(The following story by Colby Itkowitz and Kathryn A. Wolfe appeared on the Congressional Quarterly website on February 5.)
WASHINGTON, D.C. — President Bush proposed cutting highway funding by more than 4 percent, and his Transportation Department request would allow money to be moved from a mass-transit account to help maintain the Highway Trust Fund.
The department’s proposed $57.1 billion budget for fiscal 2009 represents a 10 percent cut from fiscal 2008. Of that total, $39.4 billion would go to highways, about $1.8 billion less than Congress appropriated in fiscal 2008.
Revenue from the gasoline taxes that finance highway projects has not kept pace with inflation or growing transportation demands, leading to declining cash balances in the trust fund. The Bush administration estimates that the fund will need to borrow about $3.2 billion from mass transit accounts in fiscal 2009.
The American Association of State Highway and Transportation Officials said it opposed the proposal, calling it a “ ‘rob Peter to pay Paul’ strategy.”
With reduced highway funds for fiscal 2009, the Transportation Department would fall short of the funding levels promised in the 2005 highway authorization law (PL 109-59). However, Transportation Secretary Mary E. Peters said the department will still spend the total authorized amount over the life of the law, if not the exact annual allocations.
Amtrak would see a 40 percent cut, from $1.33 billion in fiscal 2008 to $800 million in fiscal 2009. Capital grants for the rail service would be sliced by $325 million. Operating subsidy grants, which received $475 million in 2008, would be eliminated.

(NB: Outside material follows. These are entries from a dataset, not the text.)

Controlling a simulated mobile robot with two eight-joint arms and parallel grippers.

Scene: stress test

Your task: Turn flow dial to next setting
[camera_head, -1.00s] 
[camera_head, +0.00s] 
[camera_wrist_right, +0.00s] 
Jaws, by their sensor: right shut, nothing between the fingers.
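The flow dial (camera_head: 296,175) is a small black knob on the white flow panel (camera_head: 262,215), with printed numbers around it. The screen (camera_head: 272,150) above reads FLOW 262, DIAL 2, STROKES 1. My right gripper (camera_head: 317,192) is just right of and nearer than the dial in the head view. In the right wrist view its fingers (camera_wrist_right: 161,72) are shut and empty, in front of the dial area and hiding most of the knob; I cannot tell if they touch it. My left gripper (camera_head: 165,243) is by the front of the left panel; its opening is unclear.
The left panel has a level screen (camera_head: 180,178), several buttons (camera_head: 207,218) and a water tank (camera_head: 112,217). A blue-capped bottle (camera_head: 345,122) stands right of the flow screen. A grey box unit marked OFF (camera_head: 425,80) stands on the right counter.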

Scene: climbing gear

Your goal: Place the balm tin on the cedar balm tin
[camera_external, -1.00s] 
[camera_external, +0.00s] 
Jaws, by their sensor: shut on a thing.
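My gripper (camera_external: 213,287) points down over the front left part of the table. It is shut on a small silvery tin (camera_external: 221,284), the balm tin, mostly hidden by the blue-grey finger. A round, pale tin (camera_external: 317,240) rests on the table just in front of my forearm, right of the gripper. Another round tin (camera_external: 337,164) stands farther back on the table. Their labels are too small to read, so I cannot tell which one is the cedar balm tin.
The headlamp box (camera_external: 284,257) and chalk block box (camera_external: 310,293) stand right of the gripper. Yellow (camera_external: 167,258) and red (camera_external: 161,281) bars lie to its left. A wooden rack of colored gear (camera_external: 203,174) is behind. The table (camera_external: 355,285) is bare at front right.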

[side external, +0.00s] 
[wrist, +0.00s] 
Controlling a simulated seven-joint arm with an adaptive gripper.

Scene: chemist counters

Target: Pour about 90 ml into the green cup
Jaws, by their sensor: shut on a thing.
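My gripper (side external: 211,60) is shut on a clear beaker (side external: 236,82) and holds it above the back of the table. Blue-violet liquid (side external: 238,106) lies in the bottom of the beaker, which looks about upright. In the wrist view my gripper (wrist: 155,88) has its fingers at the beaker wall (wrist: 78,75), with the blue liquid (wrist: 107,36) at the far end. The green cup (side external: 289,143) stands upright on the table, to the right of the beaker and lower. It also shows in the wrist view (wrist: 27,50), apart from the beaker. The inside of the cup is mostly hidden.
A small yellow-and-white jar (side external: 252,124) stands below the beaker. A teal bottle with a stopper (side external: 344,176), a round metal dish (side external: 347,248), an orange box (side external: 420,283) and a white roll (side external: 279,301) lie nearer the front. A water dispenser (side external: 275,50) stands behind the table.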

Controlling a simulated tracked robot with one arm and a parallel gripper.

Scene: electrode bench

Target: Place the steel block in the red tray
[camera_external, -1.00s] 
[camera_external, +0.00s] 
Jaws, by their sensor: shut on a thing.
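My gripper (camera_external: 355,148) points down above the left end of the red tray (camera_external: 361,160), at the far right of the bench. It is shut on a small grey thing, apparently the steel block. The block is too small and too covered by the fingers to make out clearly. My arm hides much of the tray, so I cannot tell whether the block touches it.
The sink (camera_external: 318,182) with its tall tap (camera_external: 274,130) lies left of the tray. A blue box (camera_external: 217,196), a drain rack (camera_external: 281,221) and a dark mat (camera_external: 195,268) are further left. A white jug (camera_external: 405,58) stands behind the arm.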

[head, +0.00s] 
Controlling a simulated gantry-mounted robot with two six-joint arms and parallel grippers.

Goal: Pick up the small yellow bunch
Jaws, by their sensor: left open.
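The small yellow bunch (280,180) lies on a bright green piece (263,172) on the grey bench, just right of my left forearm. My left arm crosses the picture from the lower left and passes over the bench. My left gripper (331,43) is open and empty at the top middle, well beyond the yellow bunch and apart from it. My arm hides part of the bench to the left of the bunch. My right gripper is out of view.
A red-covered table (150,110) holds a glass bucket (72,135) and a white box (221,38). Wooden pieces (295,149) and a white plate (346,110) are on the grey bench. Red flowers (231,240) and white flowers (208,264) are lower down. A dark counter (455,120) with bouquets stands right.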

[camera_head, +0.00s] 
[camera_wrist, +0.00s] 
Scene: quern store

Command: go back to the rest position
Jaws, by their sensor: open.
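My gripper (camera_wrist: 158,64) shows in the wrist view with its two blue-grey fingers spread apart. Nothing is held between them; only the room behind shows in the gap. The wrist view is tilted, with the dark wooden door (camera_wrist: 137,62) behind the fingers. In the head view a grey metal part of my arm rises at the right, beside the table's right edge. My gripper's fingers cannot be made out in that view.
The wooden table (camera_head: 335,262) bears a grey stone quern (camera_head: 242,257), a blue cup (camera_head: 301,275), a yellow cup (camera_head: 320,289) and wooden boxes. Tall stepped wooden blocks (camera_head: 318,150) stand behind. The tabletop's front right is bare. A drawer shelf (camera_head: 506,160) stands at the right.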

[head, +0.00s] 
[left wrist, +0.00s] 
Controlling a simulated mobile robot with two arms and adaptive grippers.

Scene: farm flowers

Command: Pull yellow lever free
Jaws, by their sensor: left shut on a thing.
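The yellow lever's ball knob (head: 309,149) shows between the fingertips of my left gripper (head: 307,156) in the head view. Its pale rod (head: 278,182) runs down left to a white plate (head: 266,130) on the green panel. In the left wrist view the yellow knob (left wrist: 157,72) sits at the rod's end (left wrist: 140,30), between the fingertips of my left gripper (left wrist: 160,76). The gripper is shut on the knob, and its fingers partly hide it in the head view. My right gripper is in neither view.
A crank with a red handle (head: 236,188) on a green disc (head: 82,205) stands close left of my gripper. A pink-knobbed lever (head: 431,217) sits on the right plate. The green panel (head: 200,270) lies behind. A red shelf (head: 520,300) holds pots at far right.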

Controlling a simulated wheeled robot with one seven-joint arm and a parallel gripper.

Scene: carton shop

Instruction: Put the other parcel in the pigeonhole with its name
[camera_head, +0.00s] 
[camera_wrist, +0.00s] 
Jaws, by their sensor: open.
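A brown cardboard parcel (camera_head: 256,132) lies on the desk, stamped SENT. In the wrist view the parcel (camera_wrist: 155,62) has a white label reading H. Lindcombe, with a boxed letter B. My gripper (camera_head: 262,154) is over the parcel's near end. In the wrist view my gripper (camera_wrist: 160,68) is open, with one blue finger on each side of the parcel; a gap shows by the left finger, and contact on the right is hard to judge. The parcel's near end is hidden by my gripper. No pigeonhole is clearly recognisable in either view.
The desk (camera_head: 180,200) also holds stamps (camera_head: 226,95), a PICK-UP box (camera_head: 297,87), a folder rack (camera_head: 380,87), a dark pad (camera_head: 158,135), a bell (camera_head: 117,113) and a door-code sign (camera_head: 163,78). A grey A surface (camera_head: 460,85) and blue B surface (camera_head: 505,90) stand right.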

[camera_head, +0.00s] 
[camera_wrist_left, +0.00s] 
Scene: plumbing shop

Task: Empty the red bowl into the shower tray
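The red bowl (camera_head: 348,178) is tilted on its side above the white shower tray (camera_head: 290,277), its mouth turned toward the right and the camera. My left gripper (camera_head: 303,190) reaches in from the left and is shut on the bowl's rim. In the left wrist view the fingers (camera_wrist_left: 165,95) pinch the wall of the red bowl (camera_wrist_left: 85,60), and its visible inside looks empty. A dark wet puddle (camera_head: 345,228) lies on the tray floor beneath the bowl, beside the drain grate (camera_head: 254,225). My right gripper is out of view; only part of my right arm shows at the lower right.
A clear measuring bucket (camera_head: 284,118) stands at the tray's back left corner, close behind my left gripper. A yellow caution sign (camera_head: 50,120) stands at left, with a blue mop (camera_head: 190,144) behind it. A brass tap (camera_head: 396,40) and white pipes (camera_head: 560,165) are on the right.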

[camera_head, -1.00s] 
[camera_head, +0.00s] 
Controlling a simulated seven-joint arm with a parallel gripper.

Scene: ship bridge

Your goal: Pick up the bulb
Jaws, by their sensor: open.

Instead, Amtrak would have to request the money through the Efficiency Incentive Grants account and would not receive it unless certain benchmarks were reached.
Amtrak spokesman Cliff Black called the budget “inadequate.” He said Amtrak would be making a larger request to Congress later this month.
Bush again proposed eliminating the Essential Air Service and Rural Airport Improvement Fund, a $60 million program popular with lawmakers. Funding for the Federal Aviation Administration would remain static at $14.6 billion.
Jerry F. Costello, D-Ill., chairman of the House Transportation and Infrastructure Aviation Subcommittee, said he was concerned about cuts to capital improvement grants to airports. The account would receive $2.6 billion, about $765 million below fiscal 2008 levels.
The president also said he would again send lawmakers a proposal for a cost-based financing system for the program. Congress has rejected the idea in the past.
The Transportation request comes on the heels of a report that called for dramatic increases in infrastructure spending. Congress, as it has in years past, is likely to ignore many of Bush’s proposed cuts.
“Sadly, he’s calling for the same old cuts to the highway, transit, passenger rail and airport programs at a time when our infrastructure is aging and overburdened with congestion,” said John W. Olver, D-Mass., chairman of the House Appropriations Transportation-HUD Subcommittee.
Olver’s counterpart in the Senate, Patty Murray, D-Wash., echoed his complaints. “Our economy is lagging, our infrastructure is crumbling and President Bush continues to turn a blind eye to the problems we face here at home,” Murray said.